_EXERCISE PROMPT_. Select all lines holding the word "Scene" from the entries that follow.

-.-.-

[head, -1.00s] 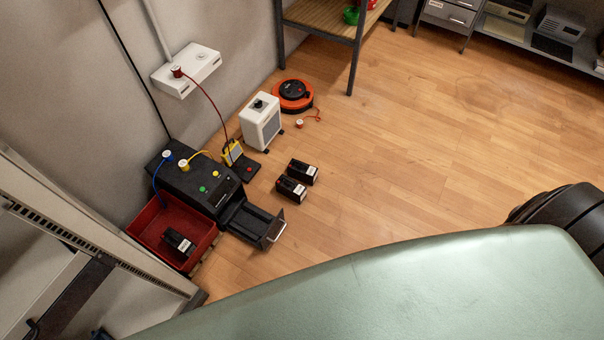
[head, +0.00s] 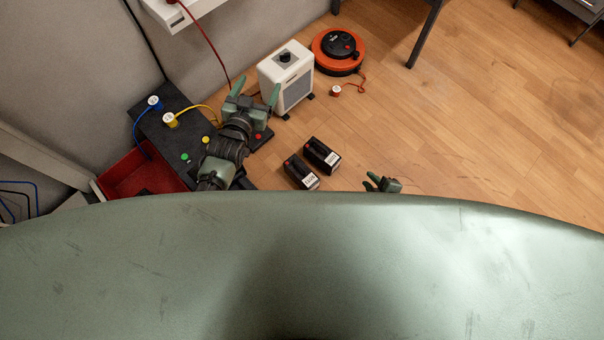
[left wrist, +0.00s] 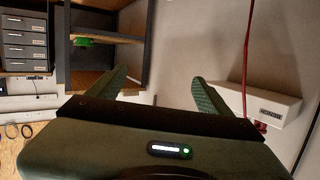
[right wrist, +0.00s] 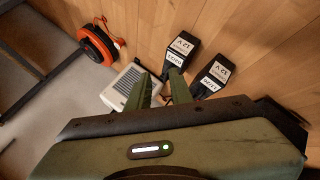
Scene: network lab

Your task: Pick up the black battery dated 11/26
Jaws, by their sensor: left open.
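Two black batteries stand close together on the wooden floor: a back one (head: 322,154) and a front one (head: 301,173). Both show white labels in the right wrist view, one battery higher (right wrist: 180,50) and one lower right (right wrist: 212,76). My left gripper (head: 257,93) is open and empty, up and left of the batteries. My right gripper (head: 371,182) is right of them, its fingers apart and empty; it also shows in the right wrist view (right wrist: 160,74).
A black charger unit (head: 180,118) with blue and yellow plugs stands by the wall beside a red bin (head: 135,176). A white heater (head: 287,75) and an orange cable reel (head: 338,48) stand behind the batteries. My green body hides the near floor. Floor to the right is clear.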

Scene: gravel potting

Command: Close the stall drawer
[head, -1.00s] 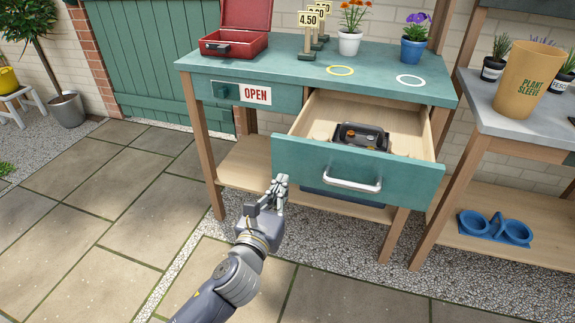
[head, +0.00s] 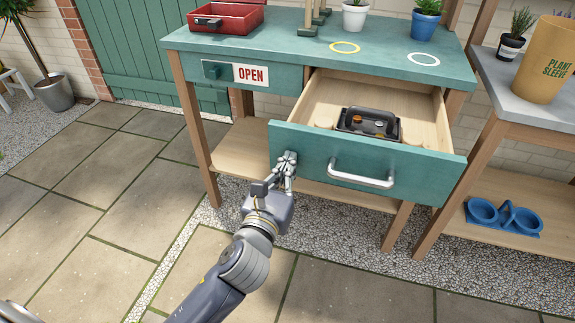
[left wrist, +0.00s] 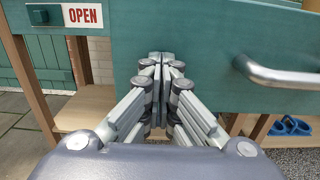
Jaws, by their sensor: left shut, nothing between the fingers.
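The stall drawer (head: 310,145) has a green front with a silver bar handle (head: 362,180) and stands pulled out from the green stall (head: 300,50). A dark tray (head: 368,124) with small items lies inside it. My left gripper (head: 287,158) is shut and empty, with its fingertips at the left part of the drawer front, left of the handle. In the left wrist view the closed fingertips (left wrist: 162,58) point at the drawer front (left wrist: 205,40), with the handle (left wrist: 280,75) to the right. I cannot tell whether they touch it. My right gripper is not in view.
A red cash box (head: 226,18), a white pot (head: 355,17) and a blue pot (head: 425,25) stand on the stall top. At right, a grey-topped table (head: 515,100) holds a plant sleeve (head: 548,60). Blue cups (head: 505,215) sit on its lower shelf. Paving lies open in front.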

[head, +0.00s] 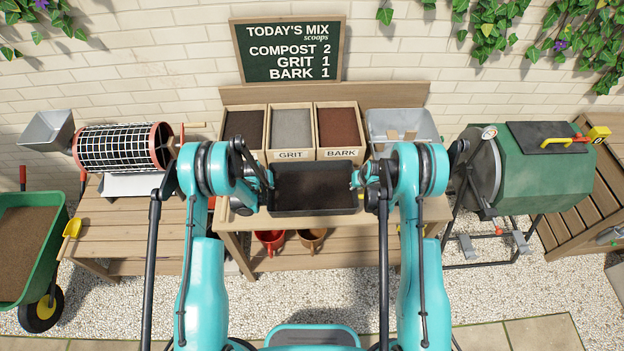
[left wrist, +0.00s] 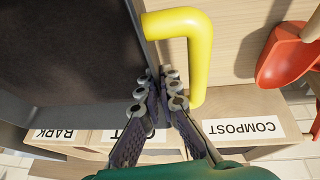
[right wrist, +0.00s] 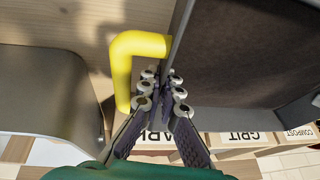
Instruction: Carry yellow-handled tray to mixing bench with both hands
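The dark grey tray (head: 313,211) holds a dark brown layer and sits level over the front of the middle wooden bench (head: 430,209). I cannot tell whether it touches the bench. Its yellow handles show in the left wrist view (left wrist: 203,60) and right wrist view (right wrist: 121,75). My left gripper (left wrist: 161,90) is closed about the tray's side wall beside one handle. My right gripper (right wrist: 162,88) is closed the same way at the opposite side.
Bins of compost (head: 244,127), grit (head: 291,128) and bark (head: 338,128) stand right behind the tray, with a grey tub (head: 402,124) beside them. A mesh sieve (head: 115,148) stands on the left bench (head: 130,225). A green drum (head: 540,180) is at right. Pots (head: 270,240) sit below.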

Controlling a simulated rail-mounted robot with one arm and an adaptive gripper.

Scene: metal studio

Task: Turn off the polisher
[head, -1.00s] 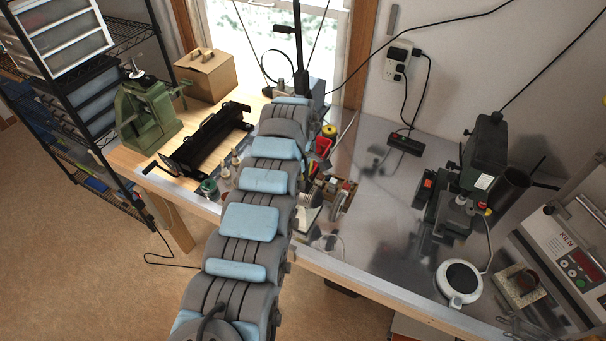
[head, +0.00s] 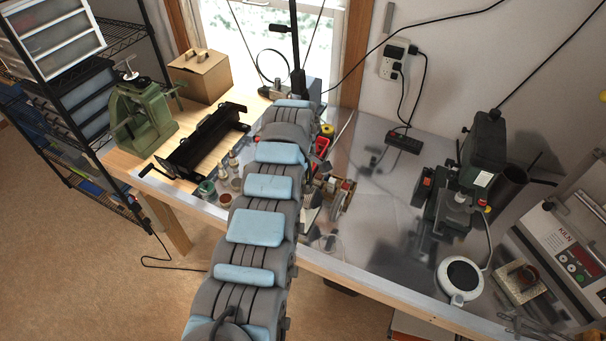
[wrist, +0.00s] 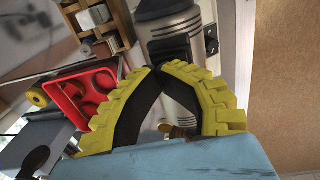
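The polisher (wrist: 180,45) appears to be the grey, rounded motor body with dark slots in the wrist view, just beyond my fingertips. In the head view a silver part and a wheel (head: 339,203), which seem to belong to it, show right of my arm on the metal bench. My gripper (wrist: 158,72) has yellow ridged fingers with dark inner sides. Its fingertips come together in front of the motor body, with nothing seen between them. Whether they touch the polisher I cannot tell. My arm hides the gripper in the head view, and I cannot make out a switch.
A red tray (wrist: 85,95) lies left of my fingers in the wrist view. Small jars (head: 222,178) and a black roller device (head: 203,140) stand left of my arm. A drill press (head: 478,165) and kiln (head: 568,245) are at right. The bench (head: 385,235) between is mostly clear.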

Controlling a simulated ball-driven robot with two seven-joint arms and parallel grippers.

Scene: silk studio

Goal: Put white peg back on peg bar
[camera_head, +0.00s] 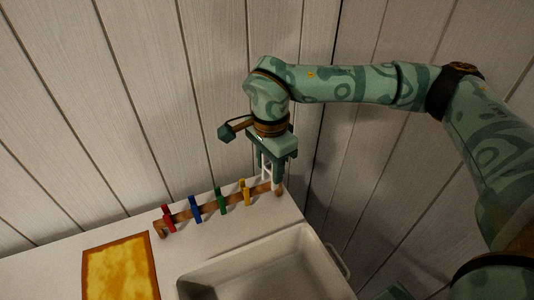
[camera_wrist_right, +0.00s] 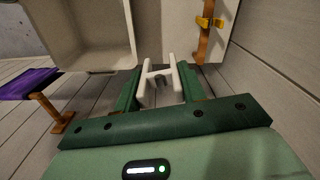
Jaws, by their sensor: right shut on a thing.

-.-.-

_TASK OUTPUT_.
Scene: network lab
Scene: gravel potting
Scene: metal studio
Scene: silk studio

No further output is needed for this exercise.